Reproduce all records exactly.

--- EXCERPTED DATA ---

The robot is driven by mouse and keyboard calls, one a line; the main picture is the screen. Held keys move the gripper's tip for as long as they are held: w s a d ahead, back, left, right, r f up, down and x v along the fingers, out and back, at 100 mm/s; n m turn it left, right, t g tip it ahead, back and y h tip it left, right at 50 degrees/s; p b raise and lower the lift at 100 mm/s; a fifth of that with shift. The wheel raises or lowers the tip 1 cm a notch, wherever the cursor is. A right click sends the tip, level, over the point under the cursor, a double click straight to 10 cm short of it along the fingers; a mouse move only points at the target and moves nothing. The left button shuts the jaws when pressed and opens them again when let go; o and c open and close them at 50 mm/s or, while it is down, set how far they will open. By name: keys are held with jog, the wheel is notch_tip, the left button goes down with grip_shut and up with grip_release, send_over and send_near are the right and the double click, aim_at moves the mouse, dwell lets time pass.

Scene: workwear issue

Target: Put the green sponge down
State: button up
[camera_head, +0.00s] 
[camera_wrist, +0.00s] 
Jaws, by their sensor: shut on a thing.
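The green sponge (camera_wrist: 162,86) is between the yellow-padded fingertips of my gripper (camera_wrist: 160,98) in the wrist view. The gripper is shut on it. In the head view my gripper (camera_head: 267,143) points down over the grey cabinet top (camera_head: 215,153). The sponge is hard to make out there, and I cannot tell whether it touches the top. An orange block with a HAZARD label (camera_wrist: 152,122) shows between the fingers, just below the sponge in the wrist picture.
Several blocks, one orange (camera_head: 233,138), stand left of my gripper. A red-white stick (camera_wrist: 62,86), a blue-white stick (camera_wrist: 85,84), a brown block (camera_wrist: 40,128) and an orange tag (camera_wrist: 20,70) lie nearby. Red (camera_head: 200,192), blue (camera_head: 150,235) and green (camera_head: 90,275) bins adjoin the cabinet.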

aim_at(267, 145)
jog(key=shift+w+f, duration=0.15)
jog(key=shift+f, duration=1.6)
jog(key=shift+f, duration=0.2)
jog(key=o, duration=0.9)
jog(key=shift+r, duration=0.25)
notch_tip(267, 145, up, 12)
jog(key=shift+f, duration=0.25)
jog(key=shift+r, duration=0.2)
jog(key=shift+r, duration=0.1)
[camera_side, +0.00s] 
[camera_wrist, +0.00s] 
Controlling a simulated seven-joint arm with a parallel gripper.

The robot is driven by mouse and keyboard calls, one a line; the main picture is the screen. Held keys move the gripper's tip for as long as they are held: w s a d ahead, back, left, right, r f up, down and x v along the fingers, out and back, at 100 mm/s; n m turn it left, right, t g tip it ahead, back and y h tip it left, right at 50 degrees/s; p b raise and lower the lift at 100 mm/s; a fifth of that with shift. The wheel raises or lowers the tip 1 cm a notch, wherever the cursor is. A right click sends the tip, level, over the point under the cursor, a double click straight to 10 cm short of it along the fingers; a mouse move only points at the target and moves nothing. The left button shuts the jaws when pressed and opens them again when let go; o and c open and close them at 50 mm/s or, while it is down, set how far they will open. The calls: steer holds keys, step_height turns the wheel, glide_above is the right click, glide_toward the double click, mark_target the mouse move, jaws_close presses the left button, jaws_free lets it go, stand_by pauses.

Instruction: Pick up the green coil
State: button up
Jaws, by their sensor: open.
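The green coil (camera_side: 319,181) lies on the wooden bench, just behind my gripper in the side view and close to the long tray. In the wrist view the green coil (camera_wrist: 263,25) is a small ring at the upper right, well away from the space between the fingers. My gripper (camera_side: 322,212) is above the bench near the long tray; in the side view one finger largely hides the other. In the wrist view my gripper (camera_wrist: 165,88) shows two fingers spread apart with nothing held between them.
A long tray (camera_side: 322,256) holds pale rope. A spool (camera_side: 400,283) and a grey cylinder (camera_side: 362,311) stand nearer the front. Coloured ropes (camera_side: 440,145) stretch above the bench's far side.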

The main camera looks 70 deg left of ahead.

---

:: TASK OUTPUT ::
The robot is driven by mouse and keyboard calls, one a line; the main picture is the screen. Held keys move the gripper's tip for as long as they are held: w s a d ahead, back, left, right, r f up, down and x v along the fingers, out and back, at 100 mm/s; n m turn it left, right, t g tip it ahead, back and y h tip it left, right at 50 degrees/s; p b raise and lower the lift at 100 mm/s; a fifth of that with shift. The wheel raises or lowers the tip 1 cm a notch, wherever the cursor is. A right click sends the tip, level, over the point under the cursor, a double click straight to 10 cm short of it along the fingers; a mouse move only points at the target and moves nothing. The left button shuts the jaws when pressed and opens them again when let go; o and c open and close them at 50 mm/s or, while it is down, set how far they will open. By name: keys are held with jog, the wheel is notch_tip, the left button goes down with grip_shut and up with grip_release, send_over and send_near are the right and the double click, aim_at moves the mouse, dwell lets time pass.

Scene: workwear issue

Target: Put the green sponge down
State: button up
[camera_head, +0.00s] 
[camera_wrist, +0.00s] 
Jaws, by their sensor: shut on a thing.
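The green sponge (camera_wrist: 162,86) is between the yellow-padded fingertips of my gripper (camera_wrist: 160,98) in the wrist view. The gripper is shut on it. In the head view my gripper (camera_head: 267,143) points down over the grey cabinet top (camera_head: 215,153). The sponge is hard to make out there, and I cannot tell whether it touches the top. An orange block with a HAZARD label (camera_wrist: 152,122) shows between the fingers, just below the sponge in the wrist picture.
Several blocks, one orange (camera_head: 233,138), stand left of my gripper. A red-white stick (camera_wrist: 62,86), a blue-white stick (camera_wrist: 85,84), a brown block (camera_wrist: 40,128) and an orange tag (camera_wrist: 20,70) lie nearby. Red (camera_head: 200,192), blue (camera_head: 150,235) and green (camera_head: 90,275) bins adjoin the cabinet.

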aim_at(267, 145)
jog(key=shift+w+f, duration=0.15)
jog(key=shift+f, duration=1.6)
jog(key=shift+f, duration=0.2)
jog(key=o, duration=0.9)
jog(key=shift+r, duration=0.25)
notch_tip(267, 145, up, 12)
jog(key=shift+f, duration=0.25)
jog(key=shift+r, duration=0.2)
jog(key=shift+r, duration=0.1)
[camera_side, +0.00s] 
[camera_wrist, +0.00s] 
Controlling a simulated seven-joint arm with a parallel gripper.

The robot is driven by mouse and keyboard calls, one a line; the main picture is the screen. Held keys move the gripper's tip for as long as they are held: w s a d ahead, back, left, right, r f up, down and x v along the fingers, out and back, at 100 mm/s; n m turn it left, right, t g tip it ahead, back and y h tip it left, right at 50 degrees/s; p b raise and lower the lift at 100 mm/s; a fifth of that with shift. The wheel raises or lowers the tip 1 cm a notch, wherever the cursor is. A right click sends the tip, level, over the point under the cursor, a double click straight to 10 cm short of it along the fingers; a mouse move only points at the target and moves nothing. The left button shuts the jaws when pressed and opens them again when let go; o and c open and close them at 50 mm/s or, while it is down, set how far they will open. The calls: steer holds keys, step_height turns the wheel, glide_above is the right click, glide_toward the double click, mark_target the mouse move, jaws_close presses the left button, jaws_free lets it go, stand_by pauses.

Instruction: Pick up the green coil
State: button up
Jaws, by their sensor: open.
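The green coil (camera_side: 319,181) lies on the wooden bench, just behind my gripper in the side view and close to the long tray. In the wrist view the green coil (camera_wrist: 263,25) is a small ring at the upper right, well away from the space between the fingers. My gripper (camera_side: 322,212) is above the bench near the long tray; in the side view one finger largely hides the other. In the wrist view my gripper (camera_wrist: 165,88) shows two fingers spread apart with nothing held between them.
A long tray (camera_side: 322,256) holds pale rope. A spool (camera_side: 400,283) and a grey cylinder (camera_side: 362,311) stand nearer the front. Coloured ropes (camera_side: 440,145) stretch above the bench's far side.

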The main camera looks 70 deg left of ahead.

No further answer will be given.